Racismo abre nova temporada do “Vai Fazer o Quê?”

Você está passando pela praça de alimentação de um shopping center quando, involuntariamente, testemunha cenas de racismo velado entre o pai de uma mocinha loira e o namorado dela, negro. “Vai fazer o quê?”, pergunta Ernesto Paglia, em referência ao nome do quadro que ganha sua terceira temporada no Fantástico, a partir deste domingo, 21. Vai passar reto, já que o assunto não lhe diz respeito, ou vai tomar as dores do rapaz ofendido? A safra da vez prevê cinco episódios, novamente sob o comando do diretor Jorge Espírito Santo.

Além da questão racial, haverá um enredo sobre assédio sexual e, gravados em São Paulo, episódios sobre o uso da água e a ocupação da bicicleta no cotidiano. Precavido contra a cobiça da concorrência, Paglia faz segredo sobre um dos temas.

Vai Fazer o Quê? é uma adaptação do What would you do?, da rede norte-americana ABC, formato que também começou lá como quadro e depois se transformou em programa solo. A Globo prefere poupar a seção de tal desgaste, até para evitar que os transeuntes percam a espontaneidade que têm tido quando tomam a iniciativa de meter a colher no angu alheio.

“A gente aborda as pessoas no momento em que elas acabaram de passar por uma descarga de adrenalina, incomodadas com a situação a que assistiram. Então, elas falam com extrema autenticidade, elas desabafam. E é muito legal a reação que a gente consegue porque são pessoas invariavelmente do bem. Quem se abala para entrar numa discussão alheia só pode ser alguém de extrema boa intenção”, diz ele. “É óbvio que a maioria passa reto, vira o rosto e faz que não viu. Mas tem aquela minoria que se dá ao trabalho, que não engole, não consegue assistir a uma cena visivelmente injusta, de intolerância, sem interferir. Isso nos dá condição de registrar o que tem de melhor no ser humano, no brasileiro, que é a disposição de dar a cara à tapa por alguém que não tem condições de se defender.”
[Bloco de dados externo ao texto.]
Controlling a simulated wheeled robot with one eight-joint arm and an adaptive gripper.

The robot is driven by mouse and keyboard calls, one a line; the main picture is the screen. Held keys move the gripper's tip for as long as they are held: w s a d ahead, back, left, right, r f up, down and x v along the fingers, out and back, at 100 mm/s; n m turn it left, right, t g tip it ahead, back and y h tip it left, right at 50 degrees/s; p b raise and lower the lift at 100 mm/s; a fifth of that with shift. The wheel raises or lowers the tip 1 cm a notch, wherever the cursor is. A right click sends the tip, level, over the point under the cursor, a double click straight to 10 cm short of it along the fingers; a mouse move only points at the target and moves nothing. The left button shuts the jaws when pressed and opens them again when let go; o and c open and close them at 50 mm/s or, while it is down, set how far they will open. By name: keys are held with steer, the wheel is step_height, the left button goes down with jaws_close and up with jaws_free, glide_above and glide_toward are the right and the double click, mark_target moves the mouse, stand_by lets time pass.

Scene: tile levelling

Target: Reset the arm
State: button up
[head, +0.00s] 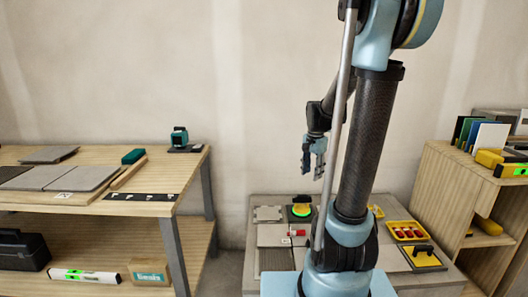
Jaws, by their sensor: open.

Há aqueles que, ao tomarem conhecimento de que a situação não é real, nem autorizam o uso de sua imagem para o quadro. E tem até quem diga, ao saber que é tudo pura encenação: “ah, mas então é uma pegadinha?”. “Desculpe, isso não é uma pegadinha”, diz, incisivo, o repórter que desmonta a cena, normalmente quando o diálogo esquenta e ameaça se transformar em briga física. A chegada de Paglia, um rosto conhecido do grande público, nessa hora, pesa no arrefecimento da temperatura. Mesmo assim, a equipe sempre sai a campo escoltada por seguranças à paisana. “A situação dos atores ali é muito vulnerável”, diz Paglia.

O quadro consome pelo menos cinco câmeras e uma dúzia de microfones. Cada episódio demora uma semana para ser gravado, fora o período de treinamento dos atores e da edição – áudio e vídeo são gravados separadamente, com apoio de uma unidade móvel. Em cenas de shopping, a equipe só pode trabalhar de madrugada, sempre instalando todo o aparato de fios, microfones e câmeras.

A princípio, Paglia conta que titubeou diante da percepção de que isso não é bem jornalismo. Mas logo veio a certeza de que o formato lhe dá a oportunidade de jogar holofotes sobre situações que nunca frequentam as primeiras páginas de jornais, a não ser quando viram tragédia. “Esses temas só vão para a manchete quando o mendigo é morto, o homossexual é agredido: são situações extremas, é fácil condenar. Mas situações como o racismo do dia a dia, do abuso e da discriminação diária são agressões pequenas, repetidas, que vão amesquinhando a vida, isso é triste. E a maioria dos agressores nem percebe.” As informações são do jornal O Estado de S. Paulo.